→ **Objective**: Transcribe every line exactly. Leave the pictures behind.

→ **Source data**:

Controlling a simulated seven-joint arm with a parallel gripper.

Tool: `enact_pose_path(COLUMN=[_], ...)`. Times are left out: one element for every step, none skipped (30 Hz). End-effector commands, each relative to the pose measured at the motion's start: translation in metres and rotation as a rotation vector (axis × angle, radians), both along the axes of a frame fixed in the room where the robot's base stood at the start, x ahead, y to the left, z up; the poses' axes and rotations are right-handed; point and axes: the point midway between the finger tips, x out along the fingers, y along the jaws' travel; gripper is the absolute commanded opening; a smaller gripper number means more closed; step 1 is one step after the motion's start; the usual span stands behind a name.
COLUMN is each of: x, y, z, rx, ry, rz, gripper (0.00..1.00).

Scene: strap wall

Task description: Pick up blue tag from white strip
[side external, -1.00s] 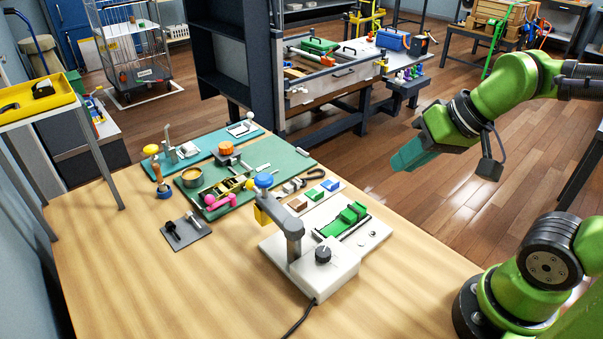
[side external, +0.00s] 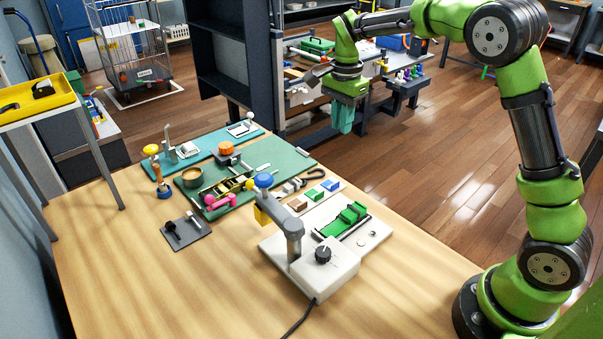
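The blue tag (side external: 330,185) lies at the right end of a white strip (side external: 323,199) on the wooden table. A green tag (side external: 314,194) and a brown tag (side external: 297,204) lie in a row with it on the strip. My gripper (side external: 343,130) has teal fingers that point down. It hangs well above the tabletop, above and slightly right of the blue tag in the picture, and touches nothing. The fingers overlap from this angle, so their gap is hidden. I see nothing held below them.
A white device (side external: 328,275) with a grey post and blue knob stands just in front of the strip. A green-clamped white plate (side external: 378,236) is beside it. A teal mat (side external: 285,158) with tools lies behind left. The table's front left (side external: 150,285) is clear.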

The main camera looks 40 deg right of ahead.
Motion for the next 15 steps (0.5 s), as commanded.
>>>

→ **Full output**:
Controlling a simulated seven-joint arm with a parallel gripper.

Tool: `enact_pose_path(COLUMN=[_], ...)`. Times are left out: one element for every step, none skipped (30 Hz). End-effector commands, each relative to the pose measured at the motion's start: translation in metres and rotation as a rotation vector (axis × angle, radians), both along the axes of a frame fixed in the room where the robot's base stood at the start, x ahead, y to the left, z up; the poses' axes and rotations are right-handed; point and axes: the point midway between the finger tips, x out along the fingers, y along the jaws' travel; gripper is the absolute commanded opening; a smaller gripper number means more closed; step 1 is one step after the motion's start; the usual span stands behind a name.
COLUMN is each of: x, y, z, rx, ry, rz, gripper (0.00..1.00).

Scene: strap wall

Task description: Pick up blue tag from white strip
[side external, -1.00s] 
[side external, +0.00s] 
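The blue tag (side external: 330,185) lies at the right end of a white strip (side external: 323,199) on the wooden table. A green tag (side external: 314,194) and a brown tag (side external: 297,204) lie in a row with it on the strip. My gripper (side external: 343,130) has teal fingers that point down. It hangs well above the tabletop, above and slightly right of the blue tag in the picture, and touches nothing. The fingers overlap from this angle, so their gap is hidden. I see nothing held below them.
A white device (side external: 328,275) with a grey post and blue knob stands just in front of the strip. A green-clamped white plate (side external: 378,236) is beside it. A teal mat (side external: 285,158) with tools lies behind left. The table's front left (side external: 150,285) is clear.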

The main camera looks 40 deg right of ahead.
Motion for the next 15 steps (0.5 s), as commanded.
>>>

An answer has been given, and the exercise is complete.